While virtually every business now relies on information technology (IT) to help provide services or deliver products to the marketplace, things have rarely been more precarious for in-house IT professionals. This is so, despite the conventional wisdom that IT is acknowledged to be more strategic than ever.
Increased market competition, more demanding customers, tighter margins and shorter product life cycles have caused businesses to examine where they may be able to focus better on core competencies, reduce risk and costs, and become more agile and competitive. For many companies and small businesses across all industry segments, outsourcing IT is the only answer.
Outsourcing lowers operating costs, eliminates backlogs, improving data input quality, production and document availability. And, in the end, outsourcing adds profits to the bottom-line.

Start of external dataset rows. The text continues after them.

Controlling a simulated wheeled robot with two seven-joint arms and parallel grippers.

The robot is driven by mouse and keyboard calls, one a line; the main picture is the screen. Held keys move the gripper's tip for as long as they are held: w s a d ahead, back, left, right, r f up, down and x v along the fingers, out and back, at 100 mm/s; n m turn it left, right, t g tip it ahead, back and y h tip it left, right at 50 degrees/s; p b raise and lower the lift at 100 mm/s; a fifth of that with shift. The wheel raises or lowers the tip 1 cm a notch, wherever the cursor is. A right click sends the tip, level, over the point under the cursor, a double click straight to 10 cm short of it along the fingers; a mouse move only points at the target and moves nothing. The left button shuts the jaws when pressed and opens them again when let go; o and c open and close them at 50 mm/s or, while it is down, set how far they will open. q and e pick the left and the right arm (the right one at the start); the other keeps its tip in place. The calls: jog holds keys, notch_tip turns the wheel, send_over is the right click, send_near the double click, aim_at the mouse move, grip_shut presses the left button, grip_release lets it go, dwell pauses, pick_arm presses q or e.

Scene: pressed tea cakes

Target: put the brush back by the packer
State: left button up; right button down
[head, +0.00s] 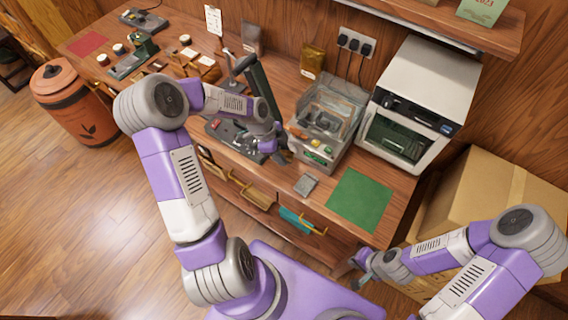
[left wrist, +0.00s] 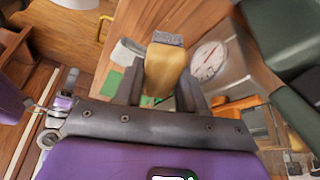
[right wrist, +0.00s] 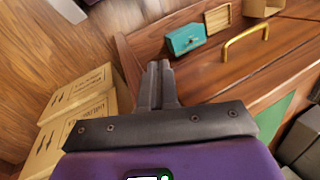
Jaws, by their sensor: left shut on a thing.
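The brush (left wrist: 165,72) has a tan wooden handle and a grey bristle end. My left gripper (left wrist: 160,88) is shut on its handle, with the grey end pointing away from the wrist. In the head view my left gripper (head: 282,157) is over the front of the counter, just left of the packer (head: 318,128), a metal machine with a clear lid. The brush is too small to make out there. The packer's dial side (left wrist: 207,60) shows in the left wrist view. My right gripper (right wrist: 158,85) is shut and empty, low before the counter's right end (head: 362,260).
A green mat (head: 360,200) and a small grey block (head: 306,185) lie on the counter right of my left gripper. A white oven (head: 420,105) stands behind the mat. A teal box (right wrist: 186,39) is in the front below the counter. Cardboard boxes (right wrist: 75,120) stand at right.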

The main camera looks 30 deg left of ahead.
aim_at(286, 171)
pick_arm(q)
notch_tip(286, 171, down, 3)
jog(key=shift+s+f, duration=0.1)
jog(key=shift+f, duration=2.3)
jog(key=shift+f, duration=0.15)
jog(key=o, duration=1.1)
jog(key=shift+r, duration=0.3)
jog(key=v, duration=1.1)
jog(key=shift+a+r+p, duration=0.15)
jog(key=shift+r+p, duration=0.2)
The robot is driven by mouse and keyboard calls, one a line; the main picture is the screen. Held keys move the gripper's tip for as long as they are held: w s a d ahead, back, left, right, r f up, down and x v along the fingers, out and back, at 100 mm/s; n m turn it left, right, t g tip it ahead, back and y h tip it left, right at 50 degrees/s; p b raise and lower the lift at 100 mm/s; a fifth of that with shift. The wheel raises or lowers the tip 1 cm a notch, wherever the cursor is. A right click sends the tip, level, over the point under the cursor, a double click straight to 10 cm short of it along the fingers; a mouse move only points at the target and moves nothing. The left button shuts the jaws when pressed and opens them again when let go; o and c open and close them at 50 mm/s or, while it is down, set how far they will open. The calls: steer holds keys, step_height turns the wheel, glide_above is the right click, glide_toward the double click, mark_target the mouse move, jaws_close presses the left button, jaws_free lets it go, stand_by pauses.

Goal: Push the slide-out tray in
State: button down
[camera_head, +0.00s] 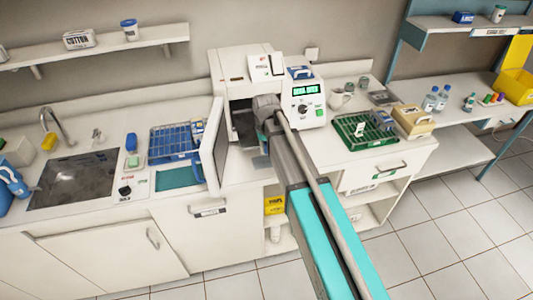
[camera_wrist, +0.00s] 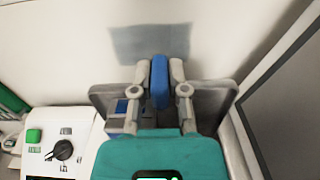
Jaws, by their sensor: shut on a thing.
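The white sterilizer (camera_head: 241,66) stands on the counter with its door (camera_head: 214,145) swung open to the left and a dark chamber (camera_head: 243,122) behind. The grey slide-out tray (camera_wrist: 211,97) is in the wrist view, with a small blue and white item (camera_wrist: 121,108) on it. My gripper (camera_wrist: 160,82) is shut on a blue upright piece (camera_wrist: 159,70), apparently the tray's handle. In the head view my gripper (camera_head: 264,113) is at the chamber opening, and my arm hides most of the tray. How far the tray sticks out is unclear.
The control panel (camera_head: 307,100) has a green display and button. A blue wire rack (camera_head: 172,144) lies left of the door, and a green rack (camera_head: 362,132) to the right. The open door's dark inner face (camera_wrist: 290,110) is close to my gripper in the wrist view.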

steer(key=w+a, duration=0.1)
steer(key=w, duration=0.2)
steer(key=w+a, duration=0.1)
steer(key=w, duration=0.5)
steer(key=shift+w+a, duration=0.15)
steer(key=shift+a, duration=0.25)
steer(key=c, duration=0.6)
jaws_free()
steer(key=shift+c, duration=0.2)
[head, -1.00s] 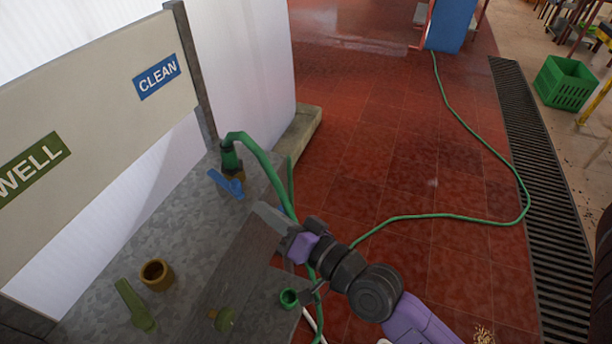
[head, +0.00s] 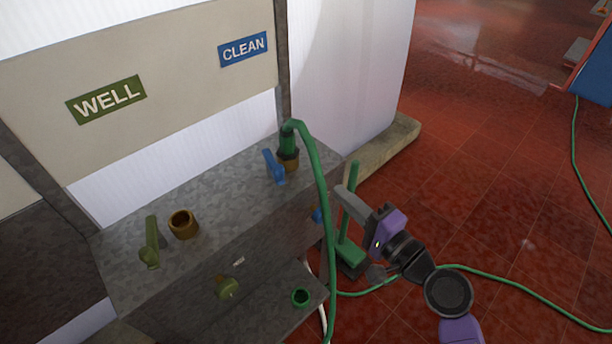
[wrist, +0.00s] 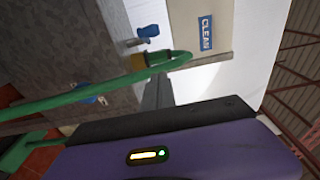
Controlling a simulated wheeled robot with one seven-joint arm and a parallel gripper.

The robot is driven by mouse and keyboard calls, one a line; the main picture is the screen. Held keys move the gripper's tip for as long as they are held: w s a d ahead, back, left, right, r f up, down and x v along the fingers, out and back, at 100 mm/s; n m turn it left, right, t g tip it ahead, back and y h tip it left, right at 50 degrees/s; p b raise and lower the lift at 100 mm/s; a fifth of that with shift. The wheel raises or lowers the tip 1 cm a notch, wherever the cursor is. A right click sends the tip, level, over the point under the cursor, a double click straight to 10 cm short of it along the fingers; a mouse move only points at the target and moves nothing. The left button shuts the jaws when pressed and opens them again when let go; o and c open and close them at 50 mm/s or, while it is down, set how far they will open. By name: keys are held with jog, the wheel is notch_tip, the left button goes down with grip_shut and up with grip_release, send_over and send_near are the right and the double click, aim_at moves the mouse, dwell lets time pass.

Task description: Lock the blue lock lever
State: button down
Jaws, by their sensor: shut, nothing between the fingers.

But outsourcing is far from a panacea. How an outsourcing relationship is managed – internally and externally – is as important to its ultimate success as the execution of the outsourced tasks themselves. Given that industry analyst Gartner recently reported that outsourcing can trigger an employee backlash, what do organizations need to know to make outsourcing a win-win for all concerned? How can a company best manage the firm that it has just retained? What project management issues does outsourcing solve and what challenges does it entail?
Outsourcing on Paper: Cost-Effective, Valuable, Efficient
Outsourcing IT isn’t only (or even primarily) about costs. In terms of hard dollars, outsourcing isn’t always a decisive win over the in-house approach, although it usually is. The real advantages can be seen in the “soft gains” that accrue — the opportunity costs of not having to reinvent the wheel, and the efficiencies that arise when enlisting a company that specializes in doing the heavy lifting of IT.
Quality is an issue as well. In the hosting market, for instance, a company could hire five system administrators to run their network in-house, and find the collective wisdom limited to the specific experiences of that small team. When a third party assumes control of servers and infrastructure, that firm brings real world experience, gleaned from facing an array of problems across a diverse customer base. Dynamic learning occurs more rapidly because the outsourcing firm is simply in a better position to benefit from — and propagate — “best of breed” practices. outsource
Managing and retaining IT staff is challenging enough in prosperous times; in a down economy, the challenges intensify – and the management responsibilities in outsourcing likewise increase. Keeping IT staff motivated, focused and incentivized is perhaps the most formidable challenge. If an organization’s IT returns on investment is on the order of 20-30 percent, reinvention and retraining are apt to be continuous. Accordingly, whether the market is up or down, the case for outsourcing persists. By contrast, if the organization has kept IT entirely in-house, it becomes considerably harder to double, triple or even cut staff, should the need arise. An outsourcing relationship ensures a constant pool of talent.
Outsourcers are occasionally brought in to “clean up” unfinished business left by in-house teams that, for whatever reason, didn’t see a project through to completion. It is always difficult for organizations to have to cut staff or downsize IT operations, especially for professionals who are accustomed to bigger budgets year after year. And when the mandate comes down from the CEO or whomever that IT budgets aren’t going up — and the only way the company is going to make its numbers is to let go of some of its people — doubt looms large. That is the environment in which the quality of the management of outsourced relationships makes all the difference.